Company Vehicles - choose wisely
Choosing the right vehicle(s) and the right finance options for your business is an important decision and a costly one if got wrong.
But whatever the nature of your business and your vehicle requirements, it is important to give this question a good deal of thought because the right solution can save a lot of money, time and hassle.
Using your own or colleagues’ or employee vehicles for business purposes – a so-called ‘grey fleet’ – can work well, but grey-fleet vehicles tend to be older, less reliable and more polluting than newer vehicles, according to research from the British Vehicle Leasing and Rental Association. But if you are going to acquire other vehicles for business use, how do you go about choosing between the different ways to do so?
Paying for it
Aside from purchasing vehicles outright or through a conventional finance deal, an option that has become most popular in recent years is a personal contract purchase (PCP) – in effect, a long-term rental agreement, which may include maintenance services and other extras, but in which you also have the option of buying the vehicle at the end of the contract via a final ‘balloon’ or ‘guaranteed final value’ payment.
The vehicle appears on your balance sheet as a depreciating asset, allowing you to claim capital allowances of 25 per cent per year, and VAT is deductible on rental agreements if the vehicle is used for business purposes only.
Another option is a contract hire agreement, in which the business pays a fixed monthly sum to lease a vehicle over a fixed period. A single monthly fee can include some or all of maintenance, emergency breakdown cover, road tax and insurance. VAT-registered businesses can claim 100 per cent of VAT paid on maintenance costs and leasing fees for commercial vehicles, plus 50 per cent of VAT on fees and finance of vehicles for private use.
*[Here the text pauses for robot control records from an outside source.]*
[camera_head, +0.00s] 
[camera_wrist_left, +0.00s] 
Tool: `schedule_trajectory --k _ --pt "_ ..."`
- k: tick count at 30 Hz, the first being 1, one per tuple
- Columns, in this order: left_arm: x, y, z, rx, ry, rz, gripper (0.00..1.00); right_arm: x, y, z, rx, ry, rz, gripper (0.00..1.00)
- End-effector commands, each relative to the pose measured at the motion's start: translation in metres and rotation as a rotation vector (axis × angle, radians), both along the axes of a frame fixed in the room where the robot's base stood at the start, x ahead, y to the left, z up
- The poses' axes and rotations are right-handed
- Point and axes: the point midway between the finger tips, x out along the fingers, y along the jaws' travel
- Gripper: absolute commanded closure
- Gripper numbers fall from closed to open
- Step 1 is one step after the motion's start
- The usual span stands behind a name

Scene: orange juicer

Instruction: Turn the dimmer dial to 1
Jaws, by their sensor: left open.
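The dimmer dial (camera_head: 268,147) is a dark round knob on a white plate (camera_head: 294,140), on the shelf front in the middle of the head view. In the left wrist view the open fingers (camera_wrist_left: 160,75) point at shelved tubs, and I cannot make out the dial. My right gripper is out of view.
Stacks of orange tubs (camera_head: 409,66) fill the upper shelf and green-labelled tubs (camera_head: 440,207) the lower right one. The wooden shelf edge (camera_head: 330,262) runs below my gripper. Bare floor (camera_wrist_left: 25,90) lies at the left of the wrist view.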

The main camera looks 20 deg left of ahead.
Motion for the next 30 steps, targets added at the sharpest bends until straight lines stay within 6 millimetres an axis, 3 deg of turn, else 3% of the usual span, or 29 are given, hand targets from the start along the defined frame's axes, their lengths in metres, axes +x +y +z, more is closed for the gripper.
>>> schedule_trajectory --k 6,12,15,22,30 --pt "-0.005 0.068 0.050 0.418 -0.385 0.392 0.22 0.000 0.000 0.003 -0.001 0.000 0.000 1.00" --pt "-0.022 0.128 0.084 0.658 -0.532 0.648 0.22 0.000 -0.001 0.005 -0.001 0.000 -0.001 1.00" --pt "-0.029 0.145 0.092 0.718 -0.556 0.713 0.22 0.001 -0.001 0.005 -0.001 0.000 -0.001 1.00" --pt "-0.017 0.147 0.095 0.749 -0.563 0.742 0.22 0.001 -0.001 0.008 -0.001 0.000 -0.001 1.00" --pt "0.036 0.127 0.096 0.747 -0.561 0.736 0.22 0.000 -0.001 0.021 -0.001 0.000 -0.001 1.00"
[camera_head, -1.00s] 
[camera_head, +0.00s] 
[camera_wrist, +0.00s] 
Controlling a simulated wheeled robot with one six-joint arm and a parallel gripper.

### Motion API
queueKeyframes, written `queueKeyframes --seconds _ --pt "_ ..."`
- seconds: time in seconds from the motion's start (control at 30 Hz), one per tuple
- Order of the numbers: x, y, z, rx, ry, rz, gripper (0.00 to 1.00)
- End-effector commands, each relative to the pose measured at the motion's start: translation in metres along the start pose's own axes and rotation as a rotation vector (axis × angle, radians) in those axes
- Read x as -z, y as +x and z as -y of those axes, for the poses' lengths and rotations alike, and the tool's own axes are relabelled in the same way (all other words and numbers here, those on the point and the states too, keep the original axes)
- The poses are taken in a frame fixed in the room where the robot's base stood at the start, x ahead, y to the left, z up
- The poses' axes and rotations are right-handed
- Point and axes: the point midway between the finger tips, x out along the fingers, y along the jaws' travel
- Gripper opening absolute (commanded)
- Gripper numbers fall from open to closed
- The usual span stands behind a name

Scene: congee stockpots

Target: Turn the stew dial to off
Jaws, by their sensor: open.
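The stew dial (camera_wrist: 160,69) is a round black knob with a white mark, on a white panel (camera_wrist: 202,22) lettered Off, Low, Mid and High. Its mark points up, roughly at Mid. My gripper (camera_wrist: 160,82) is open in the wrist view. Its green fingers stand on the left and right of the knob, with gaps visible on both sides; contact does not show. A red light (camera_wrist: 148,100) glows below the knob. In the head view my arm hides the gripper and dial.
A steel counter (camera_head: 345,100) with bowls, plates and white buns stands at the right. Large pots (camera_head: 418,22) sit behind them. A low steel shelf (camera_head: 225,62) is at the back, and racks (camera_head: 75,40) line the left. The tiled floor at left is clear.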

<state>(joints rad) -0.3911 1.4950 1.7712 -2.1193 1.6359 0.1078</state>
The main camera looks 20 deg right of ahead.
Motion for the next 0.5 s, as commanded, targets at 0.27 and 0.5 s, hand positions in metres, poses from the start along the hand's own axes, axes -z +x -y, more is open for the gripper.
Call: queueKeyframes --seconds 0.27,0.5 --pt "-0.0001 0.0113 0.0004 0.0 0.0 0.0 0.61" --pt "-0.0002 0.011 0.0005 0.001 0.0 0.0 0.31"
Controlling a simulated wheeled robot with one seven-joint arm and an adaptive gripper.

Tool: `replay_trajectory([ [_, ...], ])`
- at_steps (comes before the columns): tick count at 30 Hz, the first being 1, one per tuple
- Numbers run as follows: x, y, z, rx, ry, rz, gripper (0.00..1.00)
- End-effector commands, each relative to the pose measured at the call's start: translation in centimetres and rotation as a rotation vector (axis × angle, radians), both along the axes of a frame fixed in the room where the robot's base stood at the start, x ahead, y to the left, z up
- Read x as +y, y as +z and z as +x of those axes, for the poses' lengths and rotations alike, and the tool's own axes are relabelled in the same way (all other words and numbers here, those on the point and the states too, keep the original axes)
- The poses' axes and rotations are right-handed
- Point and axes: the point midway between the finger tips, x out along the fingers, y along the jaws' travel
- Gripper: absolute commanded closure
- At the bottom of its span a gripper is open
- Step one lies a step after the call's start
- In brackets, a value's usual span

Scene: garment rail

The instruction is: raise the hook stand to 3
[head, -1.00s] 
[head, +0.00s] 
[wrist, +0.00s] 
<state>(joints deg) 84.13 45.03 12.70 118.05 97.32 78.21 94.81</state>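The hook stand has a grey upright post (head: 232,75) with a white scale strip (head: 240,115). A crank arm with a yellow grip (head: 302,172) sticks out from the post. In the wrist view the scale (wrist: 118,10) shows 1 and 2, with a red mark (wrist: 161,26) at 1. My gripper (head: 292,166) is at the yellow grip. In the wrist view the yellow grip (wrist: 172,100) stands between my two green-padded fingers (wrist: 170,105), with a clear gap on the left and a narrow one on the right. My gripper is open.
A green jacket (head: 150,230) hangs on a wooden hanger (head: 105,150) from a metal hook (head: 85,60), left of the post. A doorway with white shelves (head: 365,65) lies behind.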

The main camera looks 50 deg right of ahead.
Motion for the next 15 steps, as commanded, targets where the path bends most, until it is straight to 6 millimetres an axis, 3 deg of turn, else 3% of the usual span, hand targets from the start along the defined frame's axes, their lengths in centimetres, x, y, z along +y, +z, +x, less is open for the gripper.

Petrol, Diesel or Alternatives
Budget constraints will inevitably be a primary consideration when selecting a vehicle, but beyond this the most important question is how the vehicle or vehicles will be used. Are they being used in cities, on short, sharp runs? If so, petrol vehicles are more efficient than diesel, or a hybrid vehicle might be the right choice. If you are going to be driving long distances on motorways you’re still better off using clean diesel.”
Lower-emission, alternative-fuel vehicles are becoming a more attractive option for businesses in some locations, as central and local government actions begin to increase the costs of driving older, more polluting vehicles. Glasgow and Edinburgh, for example, are poised to introduce City Centre Clean Air zones which would see drivers fined more than £20 a day for using a high polluting vehicle in the designated zones. Aberdeen and Dundee are also making plans.
In July the Government announced long-term plans to ban new petrol and diesel cars from 2040, with Scotland planning to phase these out by 2032; several major car manufacturers have announced plans to scale back and in some cases end production of petrol or diesel vehicles.
While this doesn’t yet mean you have to consider using hybrid, electric or other alternative fuel vehicles immediately, the chances are that sooner or later you will.